Church of All Saints, also built in the Baroque style. There was Sunday service on when I arrived, so I didn't go inside.
Church of St Catherine
St. Anne's Church, a Roman Catholic Church. Loving the gothic stylin'.
Vilnius University (Vilniaus Universitetas). The tiny tower on the left housed the old observatory.
The top facade of the National Theatre of Lithuania. Love the statue of the three muses.
The interior of the Orthodox Church of the Holy Spirit (Staciatikiu Sv. Dvasios Cerkve). Jaw droppingly beautiful.
Interior of the Church of St Theresa. This was my guide's favourite church, as she said it totally changes character after dark. I tried to enter at around 6.30pm and couldn't get in, so was only able to take a photo the morning after. Beautifully decorated, I must admit.
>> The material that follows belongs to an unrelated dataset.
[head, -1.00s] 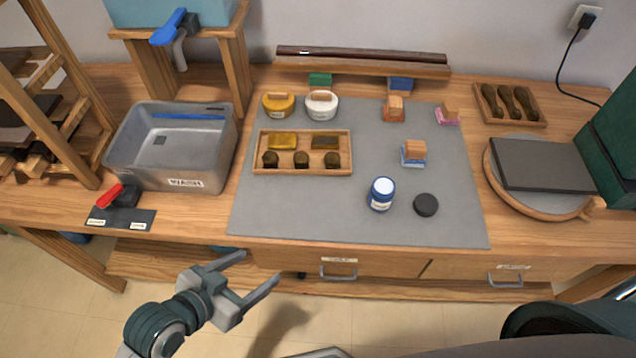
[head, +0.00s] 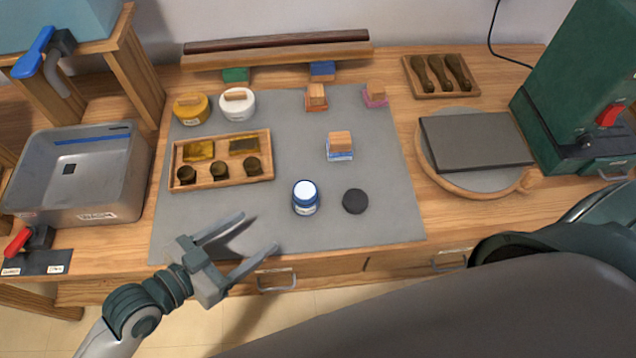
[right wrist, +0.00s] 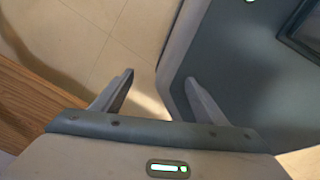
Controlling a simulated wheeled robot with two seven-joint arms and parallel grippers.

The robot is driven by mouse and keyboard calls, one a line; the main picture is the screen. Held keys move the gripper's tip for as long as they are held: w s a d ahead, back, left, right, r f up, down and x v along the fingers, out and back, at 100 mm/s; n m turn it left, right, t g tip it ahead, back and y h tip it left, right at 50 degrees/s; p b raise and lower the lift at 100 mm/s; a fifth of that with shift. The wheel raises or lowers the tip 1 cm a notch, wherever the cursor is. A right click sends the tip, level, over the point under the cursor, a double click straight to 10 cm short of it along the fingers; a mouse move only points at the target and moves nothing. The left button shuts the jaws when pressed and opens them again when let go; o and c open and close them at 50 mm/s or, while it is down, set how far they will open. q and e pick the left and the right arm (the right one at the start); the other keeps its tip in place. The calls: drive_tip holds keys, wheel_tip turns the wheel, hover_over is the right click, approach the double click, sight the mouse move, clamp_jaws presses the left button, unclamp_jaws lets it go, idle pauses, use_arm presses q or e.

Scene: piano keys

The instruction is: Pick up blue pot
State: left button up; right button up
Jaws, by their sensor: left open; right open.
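The blue pot (head: 306,198) stands upright on the grey mat (head: 290,225), with a white top and a white label. A round black lid (head: 355,201) lies on the mat just right of it. My left gripper (head: 262,232) is open and empty at the mat's front edge, to the left and in front of the pot, apart from it. My right gripper (right wrist: 158,88) shows in the right wrist view, open and empty, with floor and part of my own body beyond it. The pot is not in that view.
A wooden tray (head: 222,182) with dark-knobbed items lies left of the pot. A stamp-like block (head: 340,146) sits behind it. Yellow (head: 191,108) and white (head: 238,104) pots stand farther back.

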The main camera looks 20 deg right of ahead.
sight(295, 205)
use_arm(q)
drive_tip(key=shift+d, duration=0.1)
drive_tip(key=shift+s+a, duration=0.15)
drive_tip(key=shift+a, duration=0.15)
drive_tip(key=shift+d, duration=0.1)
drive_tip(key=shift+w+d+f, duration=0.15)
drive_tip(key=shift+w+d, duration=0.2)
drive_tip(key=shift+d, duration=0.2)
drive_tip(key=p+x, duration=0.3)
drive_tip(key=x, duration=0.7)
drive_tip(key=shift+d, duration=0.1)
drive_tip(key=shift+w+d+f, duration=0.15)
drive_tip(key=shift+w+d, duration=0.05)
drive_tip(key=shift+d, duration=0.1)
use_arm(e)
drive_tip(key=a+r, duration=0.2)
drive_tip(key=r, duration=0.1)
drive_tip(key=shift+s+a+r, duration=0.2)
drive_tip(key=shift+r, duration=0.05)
And of course I have to give some mention to the food! The cuisine is basically similar to other snow-prone climates, lots of soups, creamy sauces, potatoes and what not. Very artery-clogging. It all tasted amazing, so amazing in fact I pretty much had a Lithuanian dish for every single meal. If you're a vegetarian though then there isn't a whole lot on offer here, I'm warning you guys.
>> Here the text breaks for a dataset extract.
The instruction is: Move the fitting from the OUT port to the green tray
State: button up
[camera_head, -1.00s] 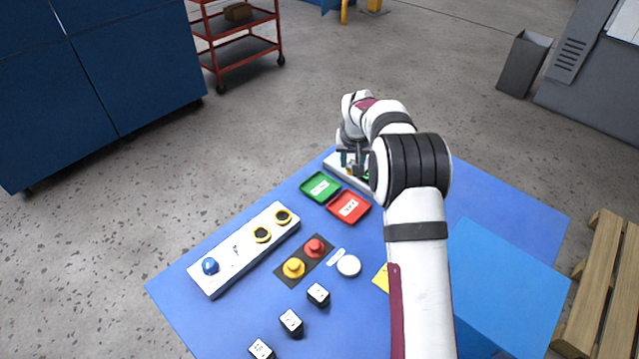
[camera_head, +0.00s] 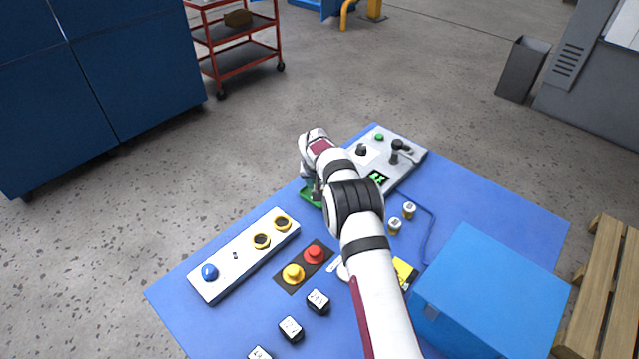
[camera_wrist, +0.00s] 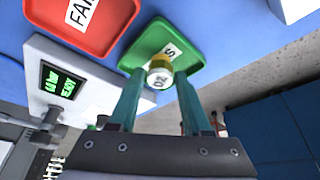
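In the wrist view a small pale cylindrical fitting (camera_wrist: 160,77) with a yellow band and a "02" mark sits between the fingertips of my gripper (camera_wrist: 160,80). The fingers appear closed on its sides. The green tray (camera_wrist: 143,53), with a white label, lies behind and below the fitting. In the head view my gripper (camera_head: 316,188) is over the green tray (camera_head: 308,197), which my arm partly covers. The fitting cannot be made out there. I cannot tell which spot on the white test panel (camera_head: 408,165) is the OUT port.
A red tray (camera_wrist: 112,22) lies beside the green one. The panel has a lit display (camera_head: 377,178) and dark knobs. Two other fittings (camera_head: 409,210) stand right of my arm. A blue box (camera_head: 495,280), buttons (camera_head: 313,253) and black blocks (camera_head: 291,328) occupy the nearer table.

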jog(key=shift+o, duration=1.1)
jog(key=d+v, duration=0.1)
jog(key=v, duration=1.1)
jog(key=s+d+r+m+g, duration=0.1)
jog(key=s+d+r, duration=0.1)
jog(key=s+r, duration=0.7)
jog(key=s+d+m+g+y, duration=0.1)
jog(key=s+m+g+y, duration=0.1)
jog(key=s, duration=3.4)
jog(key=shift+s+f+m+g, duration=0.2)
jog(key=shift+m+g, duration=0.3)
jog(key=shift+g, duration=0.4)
I love borscht (Barščiai) - if you're frozen to your bones there's nothing that warms you up like it. I've had borscht everywhere - Riga, Moscow, Vilnius etc, and I've never had a bad serving.
Balandėliai - Cabbage Rolls stuffed with some minced meat, boiled and served with the best sauce I've ever had in my life! I wish I knew what was in that sauce - the only ingredients I could make out were sour cream and paprika...
Kėdainių blynai - Basically potato pancakes served with some sort of remoulade with minced meat in the centre. It was alright but very oily - I wouldn't want to be having this very often.
Cepelinai - The national dish. Named after the Zeppelin, these are made from potato and minced meat and big enough to fit in my hand. It's boiled and served coated in this sour cream and bacon sauce. Tastes absolutely divine.